Docs/01 prompt engineering/patterns/constraint driven

Constraint-Driven Prompting

Version: 1.0.0
Last updated: 2026-07-16

Purpose

Express measurable task boundaries while assigning enforceable guarantees to code.

Why

Constraints reduce ambiguity, but prompt text remains probabilistic. A production constraint must have an owner, verification method, and failure response.

How

<constraints>
- Return one JSON object matching schema `TicketDecisionV2`.
- Cite only source IDs present in <evidence>.
- Use `needs_review` when evidence does not support a decision.
</constraints>
  1. Convert acceptance criteria into observable properties.
  2. Separate prompt guidance from hard system controls.
  3. Remove redundant or conflicting constraints.
  4. Validate schema, citations, bounds, and permissions after generation.
  5. Reject or route invalid results; do not silently repair security-critical fields.

When

Use for structured extraction, classification, bounded generation, and tool proposals.

Tradeoffs

Benefit Cost
Clear acceptance criteria More validators
Easier regression testing Overconstraint can lower recall
Predictable recovery Some failures require review

Anti-Patterns

  • Arbitrary “at least three” or “no more than five” constraint rules.
  • Natural-language constraints with no validator.
  • Prompt-only permissions or spend limits.
  • Contradictory MUST statements.

Enterprise Considerations

Trace constraints to policy controls and evidence.

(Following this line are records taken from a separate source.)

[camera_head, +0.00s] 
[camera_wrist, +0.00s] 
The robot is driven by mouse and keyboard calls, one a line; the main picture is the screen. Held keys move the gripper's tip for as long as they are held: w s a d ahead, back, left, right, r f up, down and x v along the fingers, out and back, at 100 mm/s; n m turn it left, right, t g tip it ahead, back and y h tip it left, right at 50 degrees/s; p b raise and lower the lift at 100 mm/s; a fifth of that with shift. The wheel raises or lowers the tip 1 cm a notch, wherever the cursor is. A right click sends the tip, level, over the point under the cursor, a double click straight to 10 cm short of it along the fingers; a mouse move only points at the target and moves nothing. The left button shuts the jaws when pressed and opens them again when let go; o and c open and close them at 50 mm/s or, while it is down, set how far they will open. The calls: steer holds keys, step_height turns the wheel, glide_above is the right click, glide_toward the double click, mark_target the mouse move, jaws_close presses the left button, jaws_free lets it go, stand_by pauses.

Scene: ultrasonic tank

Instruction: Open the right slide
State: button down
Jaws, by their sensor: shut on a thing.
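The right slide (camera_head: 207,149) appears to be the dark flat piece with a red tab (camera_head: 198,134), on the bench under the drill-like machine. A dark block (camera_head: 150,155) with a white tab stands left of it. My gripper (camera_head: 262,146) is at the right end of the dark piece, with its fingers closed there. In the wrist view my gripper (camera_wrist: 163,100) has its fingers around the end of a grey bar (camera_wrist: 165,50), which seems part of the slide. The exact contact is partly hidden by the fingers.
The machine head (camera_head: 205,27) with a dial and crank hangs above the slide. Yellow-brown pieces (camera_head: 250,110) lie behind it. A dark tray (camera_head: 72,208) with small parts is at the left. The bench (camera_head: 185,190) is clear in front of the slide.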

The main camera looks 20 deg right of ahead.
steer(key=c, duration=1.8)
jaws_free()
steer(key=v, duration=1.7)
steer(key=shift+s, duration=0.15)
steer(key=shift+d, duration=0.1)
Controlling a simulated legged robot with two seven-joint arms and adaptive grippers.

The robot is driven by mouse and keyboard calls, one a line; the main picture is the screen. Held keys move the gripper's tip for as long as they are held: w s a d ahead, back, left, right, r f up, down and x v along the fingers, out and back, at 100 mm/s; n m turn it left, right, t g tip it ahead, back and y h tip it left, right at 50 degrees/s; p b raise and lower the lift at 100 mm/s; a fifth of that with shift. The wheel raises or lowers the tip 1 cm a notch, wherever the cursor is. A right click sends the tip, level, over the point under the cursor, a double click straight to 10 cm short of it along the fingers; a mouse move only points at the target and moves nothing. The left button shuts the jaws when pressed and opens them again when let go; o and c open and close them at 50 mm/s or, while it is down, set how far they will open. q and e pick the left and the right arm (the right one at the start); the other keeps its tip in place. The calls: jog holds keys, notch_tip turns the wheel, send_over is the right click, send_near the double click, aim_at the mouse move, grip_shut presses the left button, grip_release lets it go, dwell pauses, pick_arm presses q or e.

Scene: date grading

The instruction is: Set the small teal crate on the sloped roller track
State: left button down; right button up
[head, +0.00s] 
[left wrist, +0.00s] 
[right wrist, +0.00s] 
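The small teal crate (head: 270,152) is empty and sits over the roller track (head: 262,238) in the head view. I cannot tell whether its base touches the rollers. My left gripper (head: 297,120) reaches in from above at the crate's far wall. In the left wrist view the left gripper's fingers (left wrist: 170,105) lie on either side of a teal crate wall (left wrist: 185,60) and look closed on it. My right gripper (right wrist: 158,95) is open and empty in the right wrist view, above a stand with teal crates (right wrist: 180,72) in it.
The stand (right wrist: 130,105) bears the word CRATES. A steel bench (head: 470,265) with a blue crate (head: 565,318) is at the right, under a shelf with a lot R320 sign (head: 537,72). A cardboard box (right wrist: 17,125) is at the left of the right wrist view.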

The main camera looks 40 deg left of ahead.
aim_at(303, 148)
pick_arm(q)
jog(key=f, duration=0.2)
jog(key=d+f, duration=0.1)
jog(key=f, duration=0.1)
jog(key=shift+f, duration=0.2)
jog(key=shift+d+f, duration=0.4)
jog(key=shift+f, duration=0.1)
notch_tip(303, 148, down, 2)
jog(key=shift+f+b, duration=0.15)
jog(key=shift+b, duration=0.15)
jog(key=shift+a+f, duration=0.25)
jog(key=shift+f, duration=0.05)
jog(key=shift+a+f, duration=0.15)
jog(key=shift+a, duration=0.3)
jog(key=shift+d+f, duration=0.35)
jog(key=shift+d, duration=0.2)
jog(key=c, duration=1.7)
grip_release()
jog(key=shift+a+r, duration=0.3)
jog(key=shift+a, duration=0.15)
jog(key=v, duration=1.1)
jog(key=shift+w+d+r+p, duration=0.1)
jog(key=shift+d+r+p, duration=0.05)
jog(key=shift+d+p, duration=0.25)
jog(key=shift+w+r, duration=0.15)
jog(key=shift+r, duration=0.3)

Version schema changes, define backward compatibility, and make rejection rates observable by tenant and model version.

Checklist

  • Every constraint is observable
  • Security and authorization constraints are enforced in code
  • Conflicts and precedence are documented
  • Failure handling is explicit
  • Constraint pass rates are evaluated

Changelog

  • 1.0.0 (2026-07-16): Initial measurable constraint standard.